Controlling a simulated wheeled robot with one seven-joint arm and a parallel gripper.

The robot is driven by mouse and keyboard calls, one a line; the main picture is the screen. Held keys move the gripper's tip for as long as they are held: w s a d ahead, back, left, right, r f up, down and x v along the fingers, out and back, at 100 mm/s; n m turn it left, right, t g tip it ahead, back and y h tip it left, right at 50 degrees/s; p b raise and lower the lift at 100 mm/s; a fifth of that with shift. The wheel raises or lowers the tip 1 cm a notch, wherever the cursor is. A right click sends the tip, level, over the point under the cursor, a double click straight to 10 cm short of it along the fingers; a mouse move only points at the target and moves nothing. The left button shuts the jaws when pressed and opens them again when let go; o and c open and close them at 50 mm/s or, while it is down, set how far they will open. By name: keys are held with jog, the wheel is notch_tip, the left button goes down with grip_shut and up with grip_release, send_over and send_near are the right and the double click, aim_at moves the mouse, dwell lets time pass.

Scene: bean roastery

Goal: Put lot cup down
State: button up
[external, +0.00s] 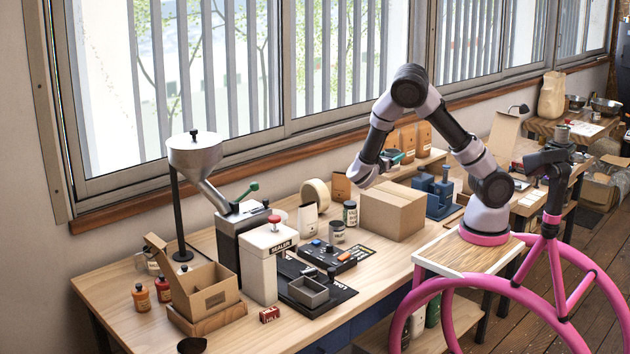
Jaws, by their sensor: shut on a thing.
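My gripper (388,160) is at the end of my bent arm, near the window side of the bench, above and behind the closed cardboard box (392,212). It is shut on something small, which I take to be the lot cup; its shape is too small and too covered by the wrist to make out. It is held above the bench top, apart from the box.
The bench (110,287) holds a grey square tray (308,291) on a black mat, the white sealer (262,262), a hopper (195,155), an open carton (205,291), a tin (337,232), a dark jar (350,214) and a blue device (436,195).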

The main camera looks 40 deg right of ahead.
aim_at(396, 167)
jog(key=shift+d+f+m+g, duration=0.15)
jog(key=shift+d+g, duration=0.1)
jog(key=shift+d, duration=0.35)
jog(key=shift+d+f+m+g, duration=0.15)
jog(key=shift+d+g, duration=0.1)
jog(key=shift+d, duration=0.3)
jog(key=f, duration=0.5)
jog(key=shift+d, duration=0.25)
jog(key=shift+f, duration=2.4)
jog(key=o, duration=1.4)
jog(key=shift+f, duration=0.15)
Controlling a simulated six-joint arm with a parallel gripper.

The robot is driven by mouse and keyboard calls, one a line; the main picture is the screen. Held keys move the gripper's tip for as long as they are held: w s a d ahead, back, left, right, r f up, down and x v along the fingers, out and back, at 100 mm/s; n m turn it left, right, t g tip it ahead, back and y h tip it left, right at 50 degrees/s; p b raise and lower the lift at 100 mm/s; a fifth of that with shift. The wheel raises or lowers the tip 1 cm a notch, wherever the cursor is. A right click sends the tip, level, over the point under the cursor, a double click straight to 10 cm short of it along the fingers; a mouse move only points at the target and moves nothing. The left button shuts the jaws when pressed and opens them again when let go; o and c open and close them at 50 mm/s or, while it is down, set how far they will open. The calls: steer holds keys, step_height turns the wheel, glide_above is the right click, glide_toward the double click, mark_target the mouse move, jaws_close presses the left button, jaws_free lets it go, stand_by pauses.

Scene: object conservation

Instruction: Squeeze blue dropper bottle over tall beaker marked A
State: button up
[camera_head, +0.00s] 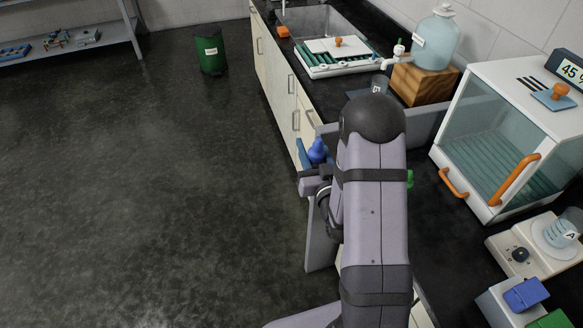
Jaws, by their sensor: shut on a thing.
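The blue dropper bottle (317,151) shows just left of my arm, with its lower part hidden. My gripper (312,183) is shut on it, near the left edge of the black counter. The jaws' contact with the bottle is partly hidden by my arm. A clear beaker marked A (563,231) stands on a white device with a dark knob at the right edge, well apart from my gripper. Another clear beaker (379,84) with a label, hard to read, stands behind my arm.
A glass-fronted white cabinet (490,150) with orange handles stands at right. A blue block (526,294) lies at lower right. A large jug (435,42) sits on a wooden block (424,84). A green thing (410,179) is mostly hidden by my arm.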

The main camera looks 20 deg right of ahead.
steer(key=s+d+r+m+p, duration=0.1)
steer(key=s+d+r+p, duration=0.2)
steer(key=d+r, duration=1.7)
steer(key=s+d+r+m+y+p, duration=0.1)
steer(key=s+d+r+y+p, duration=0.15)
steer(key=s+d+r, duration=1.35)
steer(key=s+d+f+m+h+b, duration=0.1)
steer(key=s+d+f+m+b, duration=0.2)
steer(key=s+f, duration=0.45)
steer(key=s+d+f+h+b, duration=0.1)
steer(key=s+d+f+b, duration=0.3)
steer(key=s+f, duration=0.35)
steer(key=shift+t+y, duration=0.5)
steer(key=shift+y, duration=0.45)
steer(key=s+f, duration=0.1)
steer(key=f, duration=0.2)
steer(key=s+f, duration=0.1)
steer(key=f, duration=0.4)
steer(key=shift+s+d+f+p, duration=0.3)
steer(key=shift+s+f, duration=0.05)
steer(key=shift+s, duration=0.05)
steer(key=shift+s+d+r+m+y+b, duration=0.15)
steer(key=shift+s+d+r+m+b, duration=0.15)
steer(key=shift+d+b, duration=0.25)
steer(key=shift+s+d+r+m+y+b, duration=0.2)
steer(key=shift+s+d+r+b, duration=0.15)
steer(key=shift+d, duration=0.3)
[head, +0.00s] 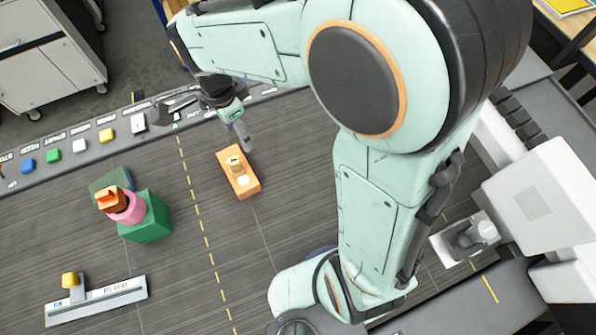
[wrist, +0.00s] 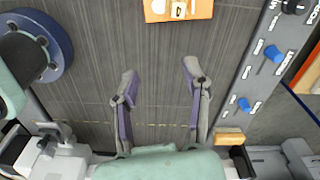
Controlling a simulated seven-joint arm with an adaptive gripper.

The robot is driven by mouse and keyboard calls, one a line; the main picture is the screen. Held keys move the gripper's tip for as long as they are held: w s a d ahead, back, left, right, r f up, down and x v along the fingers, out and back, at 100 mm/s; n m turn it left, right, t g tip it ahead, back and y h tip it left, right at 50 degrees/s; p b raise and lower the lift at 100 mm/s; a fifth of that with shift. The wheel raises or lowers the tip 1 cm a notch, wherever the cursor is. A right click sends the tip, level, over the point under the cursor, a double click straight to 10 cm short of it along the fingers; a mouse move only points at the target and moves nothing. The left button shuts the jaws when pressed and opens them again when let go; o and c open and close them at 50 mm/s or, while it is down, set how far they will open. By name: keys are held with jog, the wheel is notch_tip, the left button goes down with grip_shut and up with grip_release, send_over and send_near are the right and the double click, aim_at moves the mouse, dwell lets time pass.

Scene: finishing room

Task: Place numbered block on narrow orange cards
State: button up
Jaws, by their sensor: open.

◇ ◇ ◇ ◇ ◇

Brief
Look through the records and gather each line with the word "simulated".

Solved problem
Controlling a simulated wheeled robot with one seven-joint arm and a parallel gripper.
Controlling a simulated six-joint arm with a parallel gripper.
Controlling a simulated seven-joint arm with an adaptive gripper.

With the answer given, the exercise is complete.